Si le choix du Kaisersgut pour édifier ce lieu d’Europe peut être considéré comme une notable avancée, Alexis Lehmann est cependant inquiet sur les possibilités existantes sur ce site : « J’ai rendu tout le monde attentif : on ne naît qu’une fois dans la vie, mais quand on est mal né, c’est pour la vie entière. Donc, il faut dès à présent instituer un concours d’architectes qui nous donnera une vision globale du projet final, même s’il faudra attendre le prochain mandat municipal pour le voir sortir de terre. »

 

Néanmoins, l’historique militant européen reste optimiste et exhorte même à l’audace et à l’offensive : « Strasbourg ne doit pas se tromper de champ de bataille. En ce qui concerne l’aéroport, les hôtels, les restaurants d’une grande capitale européenne, on est perdant à tous les coups sur ce terrain de la logistique. Mais Strasbourg est un lieu mythique et emblématique et là, on entre dans un autre cas de figure. A ce que je sache, La Mecque ou Lourdes ne se sont pas bâties près d’Heathrow ! La cible, ce sont ces 450 millions d’européens dont beaucoup sont nés citoyens d’Europe sans même savoir ce que ça voulait dire. Alors, si Strasbourg parvient à s’imposer comme la capitale de l’Europe des peuples, si nous savons leur parler directement –et ça passe bien sûr par ce lieu d’Europe pour que nous puissions tous nous rencontrer-, le maire de Strasbourg pourra leur dire : « Si vous voulez sentir ce qu’est vraiment l’Europe, c’est à Strasbourg que cela se passe.

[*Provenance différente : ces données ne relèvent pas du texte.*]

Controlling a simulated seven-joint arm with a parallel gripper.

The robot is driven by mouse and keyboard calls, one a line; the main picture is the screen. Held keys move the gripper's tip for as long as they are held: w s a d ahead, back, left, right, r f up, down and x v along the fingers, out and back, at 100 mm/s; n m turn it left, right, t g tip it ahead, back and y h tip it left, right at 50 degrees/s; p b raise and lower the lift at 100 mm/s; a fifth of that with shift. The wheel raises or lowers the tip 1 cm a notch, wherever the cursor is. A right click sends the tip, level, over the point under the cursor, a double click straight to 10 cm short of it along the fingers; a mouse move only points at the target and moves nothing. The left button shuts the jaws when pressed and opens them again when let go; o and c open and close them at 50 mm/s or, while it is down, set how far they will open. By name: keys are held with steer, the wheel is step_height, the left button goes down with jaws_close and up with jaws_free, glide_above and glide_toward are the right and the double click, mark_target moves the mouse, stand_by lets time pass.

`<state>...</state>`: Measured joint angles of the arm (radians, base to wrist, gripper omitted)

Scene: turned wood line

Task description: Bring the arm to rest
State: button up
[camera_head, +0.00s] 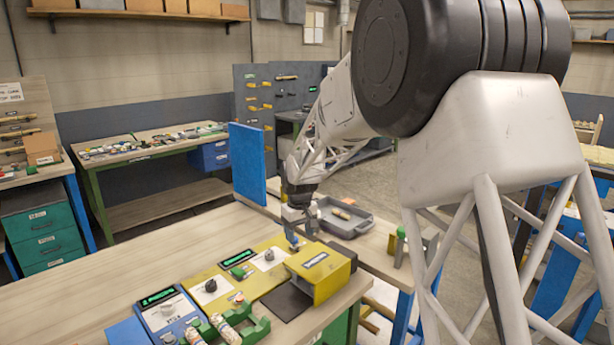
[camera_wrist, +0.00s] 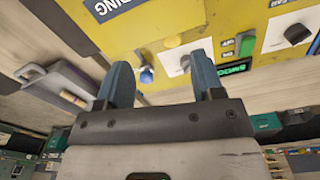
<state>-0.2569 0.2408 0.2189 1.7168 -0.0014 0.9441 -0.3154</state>
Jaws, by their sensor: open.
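My gripper (camera_head: 293,236) hangs from the arm, fingers down, over the far edge of the yellow control panel (camera_head: 248,266), beside the yellow hood (camera_head: 320,271). In the wrist view my gripper (camera_wrist: 160,70) has its two blue-grey fingers apart with nothing held between them. Beyond them is the yellow panel with a blue knob (camera_wrist: 146,75), a green switch (camera_wrist: 247,45) and a lit green display (camera_wrist: 232,68). I cannot tell the exact gap between the fingertips and the panel.
A grey tray (camera_head: 345,228) with a small wooden piece stands behind the gripper. A blue upright board (camera_head: 247,163) stands to its left. A blue panel (camera_head: 168,312) and a green holder (camera_head: 255,328) with small pieces are in front. The left part of the bench (camera_head: 120,268) is clear.

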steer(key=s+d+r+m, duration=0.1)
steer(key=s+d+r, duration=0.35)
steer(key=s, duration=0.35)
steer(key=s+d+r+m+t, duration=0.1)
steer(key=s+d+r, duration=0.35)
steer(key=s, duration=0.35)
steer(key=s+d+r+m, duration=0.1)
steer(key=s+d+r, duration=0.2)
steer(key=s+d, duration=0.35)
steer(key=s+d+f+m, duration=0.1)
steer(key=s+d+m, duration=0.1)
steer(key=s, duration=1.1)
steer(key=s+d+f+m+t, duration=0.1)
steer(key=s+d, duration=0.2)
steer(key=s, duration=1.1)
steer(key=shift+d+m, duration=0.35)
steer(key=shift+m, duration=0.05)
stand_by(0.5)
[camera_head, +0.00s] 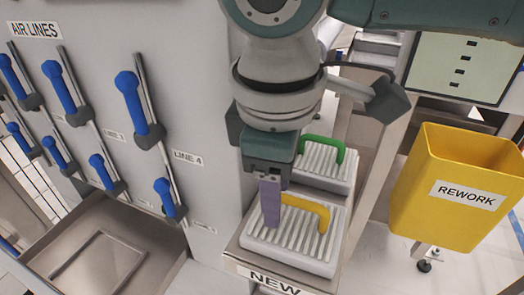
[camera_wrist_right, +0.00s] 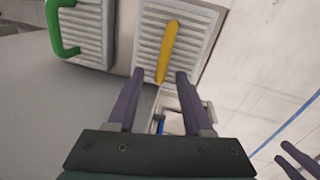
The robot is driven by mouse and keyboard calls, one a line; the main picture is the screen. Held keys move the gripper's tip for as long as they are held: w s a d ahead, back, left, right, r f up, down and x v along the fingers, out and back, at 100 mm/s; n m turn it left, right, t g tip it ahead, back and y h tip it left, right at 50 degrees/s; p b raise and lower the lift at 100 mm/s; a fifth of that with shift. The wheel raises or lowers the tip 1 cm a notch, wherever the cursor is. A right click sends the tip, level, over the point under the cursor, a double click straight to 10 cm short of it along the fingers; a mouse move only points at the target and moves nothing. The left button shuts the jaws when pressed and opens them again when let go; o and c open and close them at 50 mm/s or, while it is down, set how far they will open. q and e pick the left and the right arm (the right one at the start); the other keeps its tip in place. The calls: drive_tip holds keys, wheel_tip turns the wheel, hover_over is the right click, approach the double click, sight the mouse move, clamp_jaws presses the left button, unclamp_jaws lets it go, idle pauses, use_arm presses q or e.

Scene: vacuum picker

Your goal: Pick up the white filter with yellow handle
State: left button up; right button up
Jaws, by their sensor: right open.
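The white filter with yellow handle (camera_head: 270,246) lies on the shelf labelled NEW in the head view, its ribbed face up.
A white filter with green handle (camera_head: 320,165) lies just behind. A yellow REWORK bin (camera_head: 440,215) hangs at right. A grey panel (camera_head: 195,90) with blue-handled levers (camera_head: 130,95) stands at left, above a metal basin (camera_head: 100,265).

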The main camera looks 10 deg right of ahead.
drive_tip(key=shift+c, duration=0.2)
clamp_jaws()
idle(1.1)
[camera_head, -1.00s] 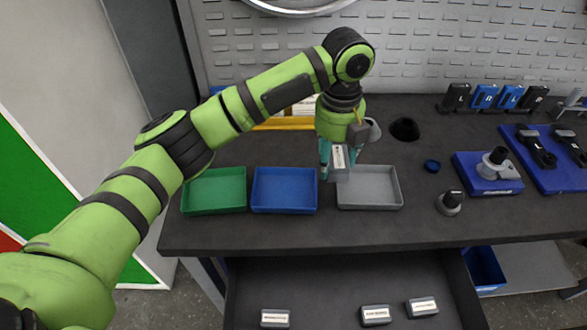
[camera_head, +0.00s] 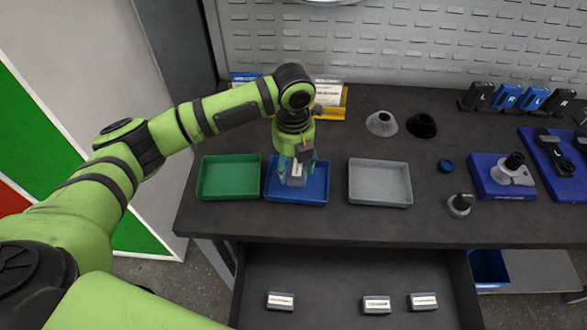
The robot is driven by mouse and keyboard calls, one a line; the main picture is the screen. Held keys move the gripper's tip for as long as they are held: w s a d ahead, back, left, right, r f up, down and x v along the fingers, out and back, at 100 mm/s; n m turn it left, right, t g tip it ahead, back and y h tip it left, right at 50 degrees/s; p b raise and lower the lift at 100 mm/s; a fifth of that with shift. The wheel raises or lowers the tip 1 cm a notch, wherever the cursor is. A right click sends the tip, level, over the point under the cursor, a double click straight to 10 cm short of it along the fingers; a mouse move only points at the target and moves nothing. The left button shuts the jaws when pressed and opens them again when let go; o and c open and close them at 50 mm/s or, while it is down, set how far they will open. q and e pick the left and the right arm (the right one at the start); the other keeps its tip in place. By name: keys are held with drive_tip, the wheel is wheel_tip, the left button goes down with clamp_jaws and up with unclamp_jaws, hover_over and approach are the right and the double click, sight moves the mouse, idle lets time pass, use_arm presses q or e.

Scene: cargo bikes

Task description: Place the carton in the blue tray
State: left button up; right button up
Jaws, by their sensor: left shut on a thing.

Venez chez nous : à pied, en avion, en vélo, en train, en trottinette mais venez-y ! »

 

C’est le moment, il faut foncer et être ambitieux, on n’a que trop tardé. On trouvera les moyens, notamment financiers, pour réaliser tout ça : après tout, qui a jamais parlé d’amortissement pour la Tour Eiffel ou la cathédrale de Strasbourg ? Je reste persuadé que notre ville peut restaurer la vraie symbolique européenne, celle qui est basée sur des valeurs humaines, pas celle des technocrates pétrifiés dans leurs bureaux à Bruxelles ! C’est le moment, il faut foncer maintenant ! ».